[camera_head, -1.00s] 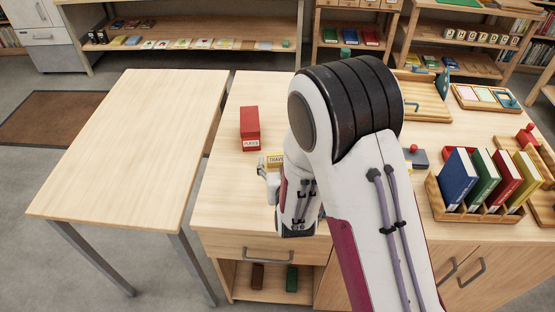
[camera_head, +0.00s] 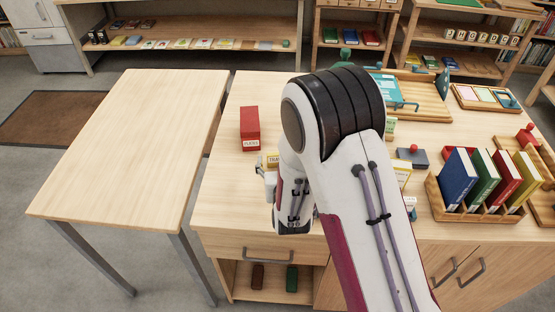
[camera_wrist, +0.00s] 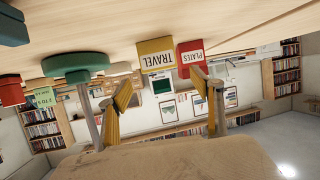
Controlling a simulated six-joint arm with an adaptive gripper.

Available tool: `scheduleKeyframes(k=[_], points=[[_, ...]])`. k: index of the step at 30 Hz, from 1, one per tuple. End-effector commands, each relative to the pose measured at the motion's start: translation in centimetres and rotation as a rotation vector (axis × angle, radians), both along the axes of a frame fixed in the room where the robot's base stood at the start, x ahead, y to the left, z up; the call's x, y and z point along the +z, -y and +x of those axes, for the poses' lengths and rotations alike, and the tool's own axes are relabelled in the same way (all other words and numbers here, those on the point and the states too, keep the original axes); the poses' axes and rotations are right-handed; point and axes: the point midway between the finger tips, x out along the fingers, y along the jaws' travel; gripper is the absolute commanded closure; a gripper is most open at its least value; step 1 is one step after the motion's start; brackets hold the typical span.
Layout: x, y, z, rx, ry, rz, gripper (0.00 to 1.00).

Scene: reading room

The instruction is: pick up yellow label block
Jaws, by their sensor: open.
==================================================
[What the task requires]:
Exactly as written, return every line of the listing, but not the pictures.

[Response to the exercise]:
[camera_head, -1.00s] 
[camera_head, +0.00s] 
[camera_wrist, +0.00s] 
Controlling a simulated six-joint arm with an adaptive gripper.

Available tool: `scheduleKeyframes(k=[_], points=[[_, ...]])`. k: index of the step at 30 Hz, from 1, one per tuple. End-effector commands, each relative to the pose measured at the motion's start: translation in centimetres and rotation as a rotation vector (axis × angle, radians), both along the axes of a frame fixed in the room where the robot's base stood at the start, x ahead, y to the left, z up; the call's x, y and z point along the +z, -y and +x of those axes, for the poses' lengths and rotations alike, and the tool's own axes are relabelled in the same way (all other words and numbers here, those on the point and the states too, keep the original axes); the poses' axes and rotations are right-handed; point and axes: the point midway between the finger tips, x out along the fingers, y along the jaws' travel; gripper is the absolute commanded closure; a gripper is most open at its least value; step 1 is one step after the motion's start; brackets hold the typical span.
Layout: x, y, z, rx, ry, rz, gripper (0.00 to 1.00).

Scene: reading room

The instruction is: pick up yellow label block
Jaws, by their sensor: open.

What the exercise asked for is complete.